C’view board discusses school safety
DAVE MOSIER/independent editor
CONVOY — In the wake of the Newtown, Conn., school shootings, it wasn’t surprising that much of Crestview Superintendent Mike Estes’ report during Monday’s meeting of the Crestview Local Board of Education centered on school safety.
“It’s a little ironic that we’ve been in the process of reviewing our school safety plan and pretty much wrapped it up last Wednesday,” Estes said, noting that Chief Deputy Keith Allen was also at the school last Thursday to talk about plans for the district’s annual Safe Schools drill.
“In the past, ours has been pretty much staged, we knew when it was coming, what time it was coming,” the superintendent said, noting that next year the event will be done as a surprise drill.
That decision wasn’t an easy one, though, Estes noted, but administrators felt that going to a surprise drill was the best way to really gauge the district’s ability to keep its students safe.
“We’re in a village and when you start bringing in police cars with lights and sirens and fire trucks with lights and sirens, parents get pretty concerned about what’s going on with their kids,” he noted as a reason for the district’s past reluctance to stage a surprise drill.
The district is also looking at putting up two tall fences that would allow students to travel from the main Crestview school building to the detached vocational agriculture building, but not allow anyone else access to the building without first going into the main building.
The Crestview superintendent freely acknowledged that the Sandy Hook Elementary shootings have lent a sense of immediacy to the district’s school safety planning.
“You come out of that meeting before that tragedy thinking ‘we’ve got time to work on this’ and now you’re thinking ‘we’ve got to this in place as soon as possible’,” he said.
Estes also said he plans to push for a “school resource officer” for the district, possibly through a program like the federal “Cops in Schools” program.
“It’s a shame that it’s come to that, but we have to protect our kids,” he noted.
On a more positive note, the generosity of Crestview students was highlighted during administrator reports to the board.
Crestview Elementary Principal Kathy Mollenkopf noted that her students raised $1,600 for the Pennies for People fundraiser that will help 23 local families at Christmas. The Crestview Middle School program raised an additional $1,700 in student donations to be spent on five local families, while the high school’s Penny War raised between $800 and $900 for needy families.

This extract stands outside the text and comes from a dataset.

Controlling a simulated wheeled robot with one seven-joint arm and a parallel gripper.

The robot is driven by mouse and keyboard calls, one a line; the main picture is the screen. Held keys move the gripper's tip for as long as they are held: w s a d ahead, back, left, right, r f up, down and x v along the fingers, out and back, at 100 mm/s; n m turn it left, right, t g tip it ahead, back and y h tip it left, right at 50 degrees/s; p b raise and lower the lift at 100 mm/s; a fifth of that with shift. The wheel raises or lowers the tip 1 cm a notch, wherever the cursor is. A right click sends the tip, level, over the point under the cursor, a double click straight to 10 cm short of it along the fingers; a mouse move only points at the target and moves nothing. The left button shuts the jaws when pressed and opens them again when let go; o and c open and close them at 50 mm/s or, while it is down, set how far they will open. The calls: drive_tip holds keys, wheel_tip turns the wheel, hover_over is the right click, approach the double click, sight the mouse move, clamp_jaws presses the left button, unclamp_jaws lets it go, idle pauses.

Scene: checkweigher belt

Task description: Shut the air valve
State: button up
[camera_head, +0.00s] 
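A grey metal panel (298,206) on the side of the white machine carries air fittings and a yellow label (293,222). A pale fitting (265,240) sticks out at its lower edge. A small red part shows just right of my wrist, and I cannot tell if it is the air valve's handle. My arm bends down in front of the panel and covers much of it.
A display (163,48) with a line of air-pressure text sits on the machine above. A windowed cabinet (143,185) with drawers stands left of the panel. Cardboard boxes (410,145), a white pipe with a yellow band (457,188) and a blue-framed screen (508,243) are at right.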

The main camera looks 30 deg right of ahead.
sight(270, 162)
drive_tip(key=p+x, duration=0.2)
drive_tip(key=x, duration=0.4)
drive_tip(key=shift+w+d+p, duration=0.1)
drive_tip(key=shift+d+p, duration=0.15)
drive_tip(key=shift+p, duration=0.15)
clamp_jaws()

All three principals also reported on their schools’ parent-teacher conferences, with Middle School Principal Dave Bowen and Mollenkopf noting they had excellent attendance for the conferences. Principal Mike Biro said the high school attendance was less than it had been the past two years, and said he felt that was because parents now have the ability to monitor students’ grades online. Biro said parent log-ins to that program are up substantially.
Also Monday, three Crestview students, Josh Dempsey, Nicholas Dealey and Cora Finfrock, were inducted into the National Technical Honor Society at Vantage Career Center, while another student, Olivia Heckler, will be making a presentation at a meeting of the Junior Achievement Board of Directors today at Willow Bend Country Club.
Bowen noted that the CMS spelling bee would be held Monday, January 7, 2013.
The board also reappointed Lonnie Nedderman as the board’s representative to Vantage’s board and accepted a donation of $500 from the local Walmart for the district student incentive/educational programs.
Also during the meeting, the board went into executive session to discuss personnel issues, but took no action following the session.
The next regularly scheduled meeting of the Crestview Local Board of Education will be at 6 p.m. Monday, January 14, 2013, in the district boardroom.